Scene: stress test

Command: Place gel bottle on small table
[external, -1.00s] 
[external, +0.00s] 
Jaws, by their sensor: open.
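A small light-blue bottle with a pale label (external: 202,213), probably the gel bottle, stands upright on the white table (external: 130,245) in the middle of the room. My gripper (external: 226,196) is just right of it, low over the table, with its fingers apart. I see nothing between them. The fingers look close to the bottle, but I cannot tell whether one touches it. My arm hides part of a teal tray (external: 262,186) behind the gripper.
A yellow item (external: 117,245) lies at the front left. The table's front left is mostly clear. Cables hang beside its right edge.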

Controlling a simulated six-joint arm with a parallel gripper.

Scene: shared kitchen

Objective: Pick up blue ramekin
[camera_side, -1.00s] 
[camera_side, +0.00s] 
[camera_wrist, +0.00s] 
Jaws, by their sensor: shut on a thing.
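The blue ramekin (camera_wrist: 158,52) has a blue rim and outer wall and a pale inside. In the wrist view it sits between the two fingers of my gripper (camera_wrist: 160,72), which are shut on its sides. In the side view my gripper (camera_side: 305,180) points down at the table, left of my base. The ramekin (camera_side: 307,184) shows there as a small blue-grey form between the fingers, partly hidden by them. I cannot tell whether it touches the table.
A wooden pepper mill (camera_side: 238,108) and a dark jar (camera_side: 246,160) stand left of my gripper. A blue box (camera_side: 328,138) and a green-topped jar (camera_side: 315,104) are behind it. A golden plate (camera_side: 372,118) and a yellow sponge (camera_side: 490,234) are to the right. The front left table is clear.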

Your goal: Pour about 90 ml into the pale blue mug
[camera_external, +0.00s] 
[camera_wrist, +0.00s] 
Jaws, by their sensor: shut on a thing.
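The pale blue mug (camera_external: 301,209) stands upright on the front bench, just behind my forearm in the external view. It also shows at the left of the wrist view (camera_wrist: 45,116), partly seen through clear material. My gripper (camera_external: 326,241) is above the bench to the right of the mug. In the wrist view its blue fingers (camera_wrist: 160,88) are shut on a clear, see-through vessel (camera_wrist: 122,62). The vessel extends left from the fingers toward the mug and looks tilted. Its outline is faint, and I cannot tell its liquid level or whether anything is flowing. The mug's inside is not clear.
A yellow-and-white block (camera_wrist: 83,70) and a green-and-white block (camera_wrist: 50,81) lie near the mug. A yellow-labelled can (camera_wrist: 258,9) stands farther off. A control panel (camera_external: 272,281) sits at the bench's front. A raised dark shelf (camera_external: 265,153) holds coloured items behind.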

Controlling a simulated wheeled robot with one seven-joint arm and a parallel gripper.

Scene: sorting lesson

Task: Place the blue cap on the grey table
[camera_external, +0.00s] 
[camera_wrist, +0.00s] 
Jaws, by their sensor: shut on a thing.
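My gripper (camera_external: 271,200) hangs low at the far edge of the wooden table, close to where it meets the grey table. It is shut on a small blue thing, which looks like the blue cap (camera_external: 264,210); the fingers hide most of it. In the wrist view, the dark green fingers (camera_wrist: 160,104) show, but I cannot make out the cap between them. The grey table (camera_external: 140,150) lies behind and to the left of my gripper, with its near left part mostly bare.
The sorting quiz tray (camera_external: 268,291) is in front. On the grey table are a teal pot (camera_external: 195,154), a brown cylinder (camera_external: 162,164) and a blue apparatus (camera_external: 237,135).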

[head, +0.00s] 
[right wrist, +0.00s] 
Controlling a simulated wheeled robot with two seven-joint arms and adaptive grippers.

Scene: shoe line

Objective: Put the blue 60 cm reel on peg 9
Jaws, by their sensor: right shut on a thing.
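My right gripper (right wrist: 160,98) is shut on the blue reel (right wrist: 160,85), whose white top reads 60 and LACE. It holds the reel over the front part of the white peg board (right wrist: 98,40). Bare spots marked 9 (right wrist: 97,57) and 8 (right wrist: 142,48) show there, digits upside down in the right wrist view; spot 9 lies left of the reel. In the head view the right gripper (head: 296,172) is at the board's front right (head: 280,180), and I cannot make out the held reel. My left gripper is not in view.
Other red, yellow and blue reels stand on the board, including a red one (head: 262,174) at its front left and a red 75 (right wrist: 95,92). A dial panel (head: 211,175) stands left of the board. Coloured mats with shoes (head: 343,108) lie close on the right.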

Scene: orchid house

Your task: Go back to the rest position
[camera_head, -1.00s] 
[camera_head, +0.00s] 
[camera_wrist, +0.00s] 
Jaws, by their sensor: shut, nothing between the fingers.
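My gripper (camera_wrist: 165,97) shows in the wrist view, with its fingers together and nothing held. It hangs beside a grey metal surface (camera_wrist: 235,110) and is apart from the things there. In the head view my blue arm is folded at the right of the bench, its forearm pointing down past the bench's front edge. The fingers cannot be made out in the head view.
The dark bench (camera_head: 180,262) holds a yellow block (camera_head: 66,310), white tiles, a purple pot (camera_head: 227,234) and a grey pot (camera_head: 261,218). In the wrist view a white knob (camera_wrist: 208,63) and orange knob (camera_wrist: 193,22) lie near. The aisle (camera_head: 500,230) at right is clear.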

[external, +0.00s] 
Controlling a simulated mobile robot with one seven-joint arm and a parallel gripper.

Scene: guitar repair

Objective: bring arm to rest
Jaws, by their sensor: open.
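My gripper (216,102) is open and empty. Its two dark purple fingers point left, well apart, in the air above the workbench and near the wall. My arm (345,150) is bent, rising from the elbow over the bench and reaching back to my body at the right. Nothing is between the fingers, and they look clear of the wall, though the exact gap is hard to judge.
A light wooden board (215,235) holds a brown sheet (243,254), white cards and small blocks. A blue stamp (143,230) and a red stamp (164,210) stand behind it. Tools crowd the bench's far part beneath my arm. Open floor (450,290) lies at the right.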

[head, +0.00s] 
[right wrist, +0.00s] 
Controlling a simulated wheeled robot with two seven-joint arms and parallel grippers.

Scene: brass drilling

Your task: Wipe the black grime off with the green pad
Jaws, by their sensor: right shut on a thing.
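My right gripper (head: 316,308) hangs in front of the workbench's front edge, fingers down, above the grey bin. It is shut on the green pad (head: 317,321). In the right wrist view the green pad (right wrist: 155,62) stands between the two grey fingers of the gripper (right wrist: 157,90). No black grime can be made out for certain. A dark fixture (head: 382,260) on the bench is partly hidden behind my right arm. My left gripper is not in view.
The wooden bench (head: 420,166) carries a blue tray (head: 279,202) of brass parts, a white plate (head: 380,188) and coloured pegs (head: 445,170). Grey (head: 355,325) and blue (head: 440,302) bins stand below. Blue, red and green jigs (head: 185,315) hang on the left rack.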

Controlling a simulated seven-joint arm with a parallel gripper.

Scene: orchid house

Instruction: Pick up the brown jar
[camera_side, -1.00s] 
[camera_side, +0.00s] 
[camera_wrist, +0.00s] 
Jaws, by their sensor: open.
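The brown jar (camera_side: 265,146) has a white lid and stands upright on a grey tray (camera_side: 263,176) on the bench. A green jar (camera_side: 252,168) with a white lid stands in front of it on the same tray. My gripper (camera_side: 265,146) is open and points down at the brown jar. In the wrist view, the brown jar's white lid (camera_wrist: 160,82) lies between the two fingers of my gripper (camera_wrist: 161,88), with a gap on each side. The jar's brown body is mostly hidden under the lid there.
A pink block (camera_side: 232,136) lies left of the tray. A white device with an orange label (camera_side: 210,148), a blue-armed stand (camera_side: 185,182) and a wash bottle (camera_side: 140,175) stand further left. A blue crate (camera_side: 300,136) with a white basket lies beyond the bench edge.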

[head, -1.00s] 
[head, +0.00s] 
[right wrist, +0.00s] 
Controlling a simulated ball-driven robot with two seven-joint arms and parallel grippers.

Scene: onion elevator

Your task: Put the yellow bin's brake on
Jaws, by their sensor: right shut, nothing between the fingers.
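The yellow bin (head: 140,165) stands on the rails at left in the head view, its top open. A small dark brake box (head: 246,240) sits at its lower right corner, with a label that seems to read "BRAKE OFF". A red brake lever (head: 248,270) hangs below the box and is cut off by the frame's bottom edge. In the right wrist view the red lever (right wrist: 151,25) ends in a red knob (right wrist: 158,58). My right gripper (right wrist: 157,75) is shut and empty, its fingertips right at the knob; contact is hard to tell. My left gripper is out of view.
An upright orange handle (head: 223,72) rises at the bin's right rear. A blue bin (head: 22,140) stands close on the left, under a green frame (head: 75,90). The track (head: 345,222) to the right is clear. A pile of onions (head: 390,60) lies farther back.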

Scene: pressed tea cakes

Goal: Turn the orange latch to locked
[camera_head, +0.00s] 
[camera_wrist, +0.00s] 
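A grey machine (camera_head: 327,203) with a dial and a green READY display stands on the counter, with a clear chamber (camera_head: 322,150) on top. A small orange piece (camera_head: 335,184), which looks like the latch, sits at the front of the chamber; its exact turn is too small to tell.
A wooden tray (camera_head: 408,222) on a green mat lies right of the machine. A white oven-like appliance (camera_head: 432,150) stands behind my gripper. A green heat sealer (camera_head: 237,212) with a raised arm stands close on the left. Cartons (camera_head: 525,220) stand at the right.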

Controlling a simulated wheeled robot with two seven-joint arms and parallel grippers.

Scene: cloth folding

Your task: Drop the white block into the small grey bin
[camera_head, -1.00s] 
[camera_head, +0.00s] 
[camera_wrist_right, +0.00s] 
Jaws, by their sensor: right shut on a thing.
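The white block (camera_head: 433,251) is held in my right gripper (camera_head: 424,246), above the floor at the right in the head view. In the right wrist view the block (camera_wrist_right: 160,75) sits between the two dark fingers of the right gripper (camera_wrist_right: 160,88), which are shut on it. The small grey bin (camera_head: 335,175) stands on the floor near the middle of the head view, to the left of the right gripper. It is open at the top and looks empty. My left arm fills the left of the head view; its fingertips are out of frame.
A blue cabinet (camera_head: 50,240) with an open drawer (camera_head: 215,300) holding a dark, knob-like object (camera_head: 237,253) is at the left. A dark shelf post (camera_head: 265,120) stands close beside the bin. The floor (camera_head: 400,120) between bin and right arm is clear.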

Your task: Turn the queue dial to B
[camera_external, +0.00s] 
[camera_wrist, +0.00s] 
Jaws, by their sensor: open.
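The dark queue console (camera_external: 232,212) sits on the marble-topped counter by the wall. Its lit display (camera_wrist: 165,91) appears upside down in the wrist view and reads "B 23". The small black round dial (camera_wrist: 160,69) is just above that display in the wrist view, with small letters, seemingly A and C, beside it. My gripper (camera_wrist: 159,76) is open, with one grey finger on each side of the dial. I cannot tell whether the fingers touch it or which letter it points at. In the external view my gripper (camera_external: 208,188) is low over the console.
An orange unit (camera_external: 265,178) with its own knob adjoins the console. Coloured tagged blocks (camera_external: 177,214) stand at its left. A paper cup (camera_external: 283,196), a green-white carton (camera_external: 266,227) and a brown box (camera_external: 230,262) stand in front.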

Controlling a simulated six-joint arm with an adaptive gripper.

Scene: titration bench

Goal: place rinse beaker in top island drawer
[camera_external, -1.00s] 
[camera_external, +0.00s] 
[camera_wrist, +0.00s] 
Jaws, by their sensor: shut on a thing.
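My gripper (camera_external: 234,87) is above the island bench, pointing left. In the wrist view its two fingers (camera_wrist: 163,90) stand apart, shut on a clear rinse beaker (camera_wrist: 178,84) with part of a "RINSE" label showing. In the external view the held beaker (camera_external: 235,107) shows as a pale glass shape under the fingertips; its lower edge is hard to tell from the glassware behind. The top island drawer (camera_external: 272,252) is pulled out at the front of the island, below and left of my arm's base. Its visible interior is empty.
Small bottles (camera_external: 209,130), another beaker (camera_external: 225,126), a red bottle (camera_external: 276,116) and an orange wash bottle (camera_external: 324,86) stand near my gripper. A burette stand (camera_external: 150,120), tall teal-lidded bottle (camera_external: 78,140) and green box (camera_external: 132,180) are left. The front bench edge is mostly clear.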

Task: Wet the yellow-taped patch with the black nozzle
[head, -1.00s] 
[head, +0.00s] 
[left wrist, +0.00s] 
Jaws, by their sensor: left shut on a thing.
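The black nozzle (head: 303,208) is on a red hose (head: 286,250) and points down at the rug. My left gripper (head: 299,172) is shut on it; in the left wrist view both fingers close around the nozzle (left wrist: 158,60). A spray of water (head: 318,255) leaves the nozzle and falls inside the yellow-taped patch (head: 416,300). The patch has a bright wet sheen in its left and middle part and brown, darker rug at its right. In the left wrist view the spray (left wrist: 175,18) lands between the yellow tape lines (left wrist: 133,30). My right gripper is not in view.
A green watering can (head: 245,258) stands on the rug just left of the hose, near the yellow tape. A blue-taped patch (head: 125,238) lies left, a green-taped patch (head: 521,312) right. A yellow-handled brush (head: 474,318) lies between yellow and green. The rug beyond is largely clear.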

> _WHAT THE EXERCISE ASKS_:
Repeat exactly, and only, the lines from the one containing "Task: Wet the" through the one containing "[left wrist, +0.00s]", both included.

> _TASK ANSWER_:
Task: Wet the yellow-taped patch with the black nozzle
[head, -1.00s] 
[head, +0.00s] 
[left wrist, +0.00s] 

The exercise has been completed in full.